We have spent years trying to take industrial relations out of politics, but this brings them right back in. A central feature of this Bill is that at any stage, the Minister’s own view can override all agreements and unilateral action by the unions to observe the health and welfare of the population at large and the minimum service level. That politicises industrial relations in a way that has not happened for many years. I hope the Conservative Party understands what it is doing in this respect.

The Bill is also unnecessary and political in the sense that the reason for it—which is largely coincidental—is that a number of different disputes have arisen at roughly the same time because of the cost of living crisis and the squeeze on public sector pay. The public are getting anxious about the situation and they see the Government are not able to resolve it, so the Government have invented this Bill. They want to use the period from now until the general election, which the noble Lord, Lord Balfe wants to jump, to tell the public that they have a solution to all this industrial unrest.
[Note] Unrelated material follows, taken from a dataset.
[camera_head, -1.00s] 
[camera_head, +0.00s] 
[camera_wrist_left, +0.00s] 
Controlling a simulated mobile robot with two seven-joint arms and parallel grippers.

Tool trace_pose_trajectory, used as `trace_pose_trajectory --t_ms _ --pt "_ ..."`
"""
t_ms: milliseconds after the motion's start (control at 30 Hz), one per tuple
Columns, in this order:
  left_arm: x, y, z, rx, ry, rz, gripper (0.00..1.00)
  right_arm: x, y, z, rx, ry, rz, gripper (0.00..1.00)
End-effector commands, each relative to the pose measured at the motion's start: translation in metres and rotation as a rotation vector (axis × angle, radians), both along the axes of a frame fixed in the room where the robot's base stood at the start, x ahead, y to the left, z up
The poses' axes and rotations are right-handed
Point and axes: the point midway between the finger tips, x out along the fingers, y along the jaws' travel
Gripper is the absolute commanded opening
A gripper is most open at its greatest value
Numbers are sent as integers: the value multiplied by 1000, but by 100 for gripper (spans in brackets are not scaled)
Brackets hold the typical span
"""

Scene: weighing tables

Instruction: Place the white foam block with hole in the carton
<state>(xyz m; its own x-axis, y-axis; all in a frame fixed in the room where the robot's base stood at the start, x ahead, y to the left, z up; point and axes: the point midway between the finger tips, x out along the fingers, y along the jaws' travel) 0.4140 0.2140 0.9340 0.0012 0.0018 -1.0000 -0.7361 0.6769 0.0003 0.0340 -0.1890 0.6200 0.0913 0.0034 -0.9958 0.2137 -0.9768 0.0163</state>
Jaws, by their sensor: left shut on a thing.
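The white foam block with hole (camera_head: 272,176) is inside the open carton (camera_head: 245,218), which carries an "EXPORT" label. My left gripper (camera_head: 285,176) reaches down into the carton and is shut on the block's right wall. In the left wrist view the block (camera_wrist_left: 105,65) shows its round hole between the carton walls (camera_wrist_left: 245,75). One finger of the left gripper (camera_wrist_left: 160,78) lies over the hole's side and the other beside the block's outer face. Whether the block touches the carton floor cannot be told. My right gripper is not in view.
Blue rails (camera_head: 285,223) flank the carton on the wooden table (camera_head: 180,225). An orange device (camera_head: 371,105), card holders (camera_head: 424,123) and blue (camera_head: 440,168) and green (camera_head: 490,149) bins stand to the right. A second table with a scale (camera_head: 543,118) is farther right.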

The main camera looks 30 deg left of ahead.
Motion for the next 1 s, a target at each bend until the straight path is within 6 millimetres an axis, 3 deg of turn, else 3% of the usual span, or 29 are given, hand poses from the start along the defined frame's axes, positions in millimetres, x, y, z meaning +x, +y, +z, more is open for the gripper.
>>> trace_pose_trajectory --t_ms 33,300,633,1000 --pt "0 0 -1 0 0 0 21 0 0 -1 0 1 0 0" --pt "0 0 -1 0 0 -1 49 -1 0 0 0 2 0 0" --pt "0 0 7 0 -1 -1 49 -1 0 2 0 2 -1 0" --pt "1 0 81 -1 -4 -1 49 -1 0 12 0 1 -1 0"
But it is not the solution; it is a promulgation, if they are not careful, of that industrial unrest.

When I intervened at Second Reading, I told the Government that they had an alternative: they could sit down and talk, make a new offer and change things. At least somebody in government—albeit not universally—has listened to me or come to the same conclusion. As a result, the Government are now sitting down with the RCN, which they refused to do at one point. They have made a better offer to firefighters—or at least, the fire brigade’s executive thinks the offer could be referred back to its members. Even in some of the disputes involving the railways, the next period of strikes has been postponed because the employer or the Government have moved. That is the alternative to intervening unilaterally and politically, in a way which is very dangerous to this Government and to the rights of workers and trades unions. But think how much worse it would have been if, instead of making an offer to the FBU, the Government had taken a unilateral decision to make the present MSL irrelevant and to statutorily impose a new one, and if some firefighters or their representatives had been nominated in the employer’s work notice, been told they had to strike-break, and refused to. Workers would have been dismissed, becoming potential trade union martyrs, and the union could have been sued for vast sums.

If that happened, how would noble Lords imagine that trade union executives, and ultimately members, would respond? This measure, the ability to intervene in this way, will actually prolong strikes and create more strikes, not solve them. The Government are going to tell the country that they have the solution but they have the opposite, and it is time this Bill was withdrawn.